Législatives 2017 : le RCD et le FFS peuvent-ils mettre fin à leur bouderie ?

L'épreuve de l'urne et ses risques de manipulations attend les partis en 2017.
L'épreuve de l'urne et ses risques de manipulations attend les partis en 2017.

La mutation politique, culturelle, économique que la majorité des Algériens appelle de ses vœux ne se fera ni par le glaive, ni par décret, ni par le jeu électorale dans sa forme actuelle et encore moins par l’attentisme ou la division.

Il va falloir, sans plus tarder, mobiliser le plus grand nombre, réconcilier les acteurs souvent fâchés sur des sujets qui ne sont plus d’actualité, regrouper les familles politiques pour clarifier les débats, pour rompre la droite ligne qui nous mène tous vers le suicide collectif.
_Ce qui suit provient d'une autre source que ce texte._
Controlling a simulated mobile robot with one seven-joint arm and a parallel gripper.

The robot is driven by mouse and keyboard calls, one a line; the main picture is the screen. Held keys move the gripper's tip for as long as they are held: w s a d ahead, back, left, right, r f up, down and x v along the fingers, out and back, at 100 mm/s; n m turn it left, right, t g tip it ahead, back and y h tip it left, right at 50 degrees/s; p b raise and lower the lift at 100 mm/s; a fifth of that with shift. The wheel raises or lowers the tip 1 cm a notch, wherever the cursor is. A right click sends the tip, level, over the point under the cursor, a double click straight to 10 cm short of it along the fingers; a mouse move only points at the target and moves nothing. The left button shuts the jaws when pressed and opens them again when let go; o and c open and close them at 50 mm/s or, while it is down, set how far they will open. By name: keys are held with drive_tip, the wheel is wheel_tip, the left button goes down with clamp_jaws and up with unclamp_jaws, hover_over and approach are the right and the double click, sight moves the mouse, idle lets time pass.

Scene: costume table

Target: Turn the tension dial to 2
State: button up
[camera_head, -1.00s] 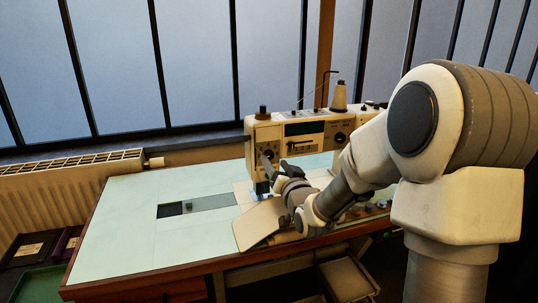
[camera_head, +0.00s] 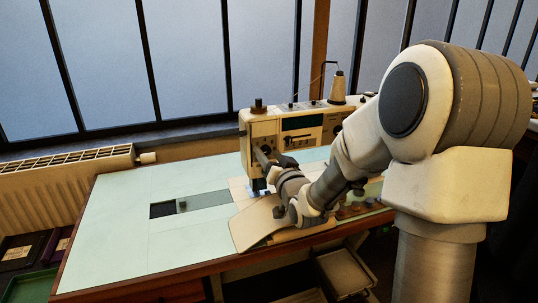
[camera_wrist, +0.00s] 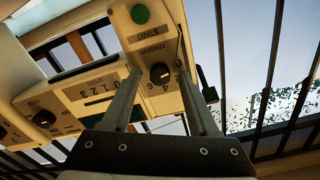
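The cream sewing machine (camera_head: 290,132) stands on the pale table. In the wrist view its tension dial (camera_wrist: 160,73) is a small black knob on the cream panel, beside the upside-down word TENSION. The figures 4 and 6 show near it; the dial's exact setting is too small to tell. My gripper (camera_wrist: 159,72) is open, with one finger to each side of the dial as seen in the wrist view. A gap shows on both sides, and I cannot tell how far the tips are from the panel. In the head view my gripper (camera_head: 264,158) hides the dial.
A green START button (camera_wrist: 140,14) sits close to the dial. Other black knobs (camera_wrist: 43,118) are on the machine's front. A thread spool (camera_head: 337,88) stands on top. The table (camera_head: 120,220) is clear at the left. A radiator (camera_head: 70,190) is along the wall.

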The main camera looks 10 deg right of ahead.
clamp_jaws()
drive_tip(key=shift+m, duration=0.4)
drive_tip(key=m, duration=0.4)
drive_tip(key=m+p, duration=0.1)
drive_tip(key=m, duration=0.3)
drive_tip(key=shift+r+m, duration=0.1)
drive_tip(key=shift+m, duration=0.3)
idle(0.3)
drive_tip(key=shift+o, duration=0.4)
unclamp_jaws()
Un compromis pour combattre la compromission

Mettre en compétition de vrais projets de société peut redonner de l’énergie combative, des raisons d’espérer à une société, notamment à la jeunesse que le pouvoir a précipité sur une pente déceptive effroyablement abrupte. Même si l’on a l’habitude de constater que les jeux sont faits d’avance, il restera toujours quelque chose d’une joute électorale. C’est une tribune et c’est la petite différence qui fait la différence comme le dit l’Américain Robert Dilts.

Depuis l’indépendance à ce jour, toutes les forces sociales sont victimes du système clanique et véreux en place. Mais elles peuvent collectivement trouver intérêt à s’y opposer résolument et à saisir les opportunités de changement à toute échelle où elles peuvent le faire comme pour les législatives de 2017. Il n’y est pas question de croire au miracle, encore moins de partager un quelconque gâteau et il ne s’agit pas non plus de s’unir béatement. Il s’agit, dans un premier temps, de rétablir la confiance et de trouver un jeu d’alliance intelligent. Certains commencent déjà à s’y préparer. En effet, selon le quotidien Liberté du 18 novembre 2016, "le FJD et Ennahda, ou encore le nouveau venu sur la scène politique, le MCN El-Bina, y travaillent d’arrache-pied". Ils ont bien raison de le faire.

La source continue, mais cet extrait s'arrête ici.